Set exercise:
Set down each line of the material that follows, exactly, with no pictures.

──────── Data block ────────

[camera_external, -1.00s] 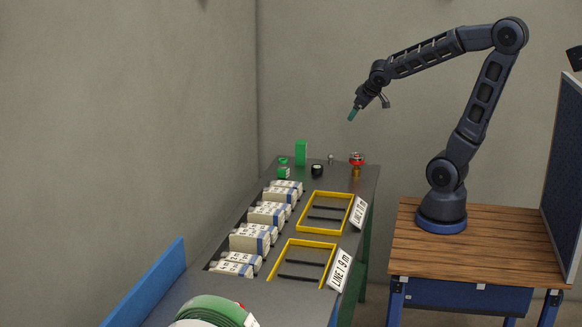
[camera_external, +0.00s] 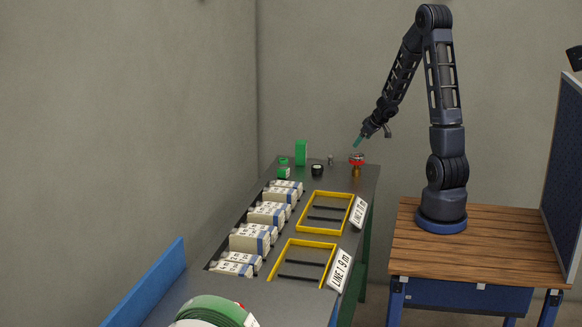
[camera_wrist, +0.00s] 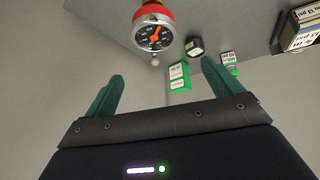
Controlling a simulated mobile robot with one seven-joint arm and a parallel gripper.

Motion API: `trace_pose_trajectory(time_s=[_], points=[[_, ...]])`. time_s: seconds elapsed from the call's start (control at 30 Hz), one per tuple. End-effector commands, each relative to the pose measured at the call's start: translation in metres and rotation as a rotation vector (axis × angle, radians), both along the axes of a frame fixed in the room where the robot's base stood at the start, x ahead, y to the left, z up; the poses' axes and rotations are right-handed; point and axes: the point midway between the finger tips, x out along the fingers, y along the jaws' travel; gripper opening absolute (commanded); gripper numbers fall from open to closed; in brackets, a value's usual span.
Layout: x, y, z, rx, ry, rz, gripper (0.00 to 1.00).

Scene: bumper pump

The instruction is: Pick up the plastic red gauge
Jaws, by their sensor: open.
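The red gauge (camera_external: 357,158) stands at the far right end of the dark bench, on a brass-coloured base. In the wrist view the red gauge (camera_wrist: 153,29) shows a black dial with an orange-red needle, beyond the fingertips and between their lines.
White packs (camera_external: 268,213) and yellow frames (camera_external: 325,213) lie nearer along the bench.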

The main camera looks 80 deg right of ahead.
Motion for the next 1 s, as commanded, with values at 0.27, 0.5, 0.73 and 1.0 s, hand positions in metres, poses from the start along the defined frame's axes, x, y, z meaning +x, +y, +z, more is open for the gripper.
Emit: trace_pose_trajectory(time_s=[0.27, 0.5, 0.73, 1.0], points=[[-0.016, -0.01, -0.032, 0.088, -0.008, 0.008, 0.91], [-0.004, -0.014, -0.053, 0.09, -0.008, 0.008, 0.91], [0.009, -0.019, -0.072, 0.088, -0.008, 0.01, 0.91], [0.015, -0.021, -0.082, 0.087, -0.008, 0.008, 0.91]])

────────

Result of the exercise:
[camera_external, -1.00s] 
[camera_external, +0.00s] 
[camera_wrist, +0.00s] 
Controlling a simulated mobile robot with one seven-joint arm and a parallel gripper.

Motion API: `trace_pose_trajectory(time_s=[_], points=[[_, ...]])`. time_s: seconds elapsed from the call's start (control at 30 Hz), one per tuple. End-effector commands, each relative to the pose measured at the call's start: translation in metres and rotation as a rotation vector (axis × angle, radians), both along the axes of a frame fixed in the room where the robot's base stood at the start, x ahead, y to the left, z up; the poses' axes and rotations are right-handed; point and axes: the point midway between the finger tips, x out along the fingers, y along the jaws' travel; gripper opening absolute (commanded); gripper numbers fall from open to closed; in brackets, a value's usual span.
Layout: x, y, z, rx, ry, rz, gripper (0.00 to 1.00).

Scene: bumper pump

The instruction is: Pick up the plastic red gauge
Jaws, by their sensor: open.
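The red gauge (camera_external: 357,158) stands at the far right end of the dark bench, on a brass-coloured base. In the wrist view the red gauge (camera_wrist: 153,29) shows a black dial with an orange-red needle, beyond the fingertips and between their lines.
White packs (camera_external: 268,213) and yellow frames (camera_external: 325,213) lie nearer along the bench.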

The main camera looks 80 deg right of ahead.
Motion for the next 1 s, as commanded, with values at 0.27, 0.5, 0.73 and 1.0 s, hand positions in metres, poses from the start along the defined frame's axes, x, y, z meaning +x, +y, +z, more is open for the gripper.
Emit: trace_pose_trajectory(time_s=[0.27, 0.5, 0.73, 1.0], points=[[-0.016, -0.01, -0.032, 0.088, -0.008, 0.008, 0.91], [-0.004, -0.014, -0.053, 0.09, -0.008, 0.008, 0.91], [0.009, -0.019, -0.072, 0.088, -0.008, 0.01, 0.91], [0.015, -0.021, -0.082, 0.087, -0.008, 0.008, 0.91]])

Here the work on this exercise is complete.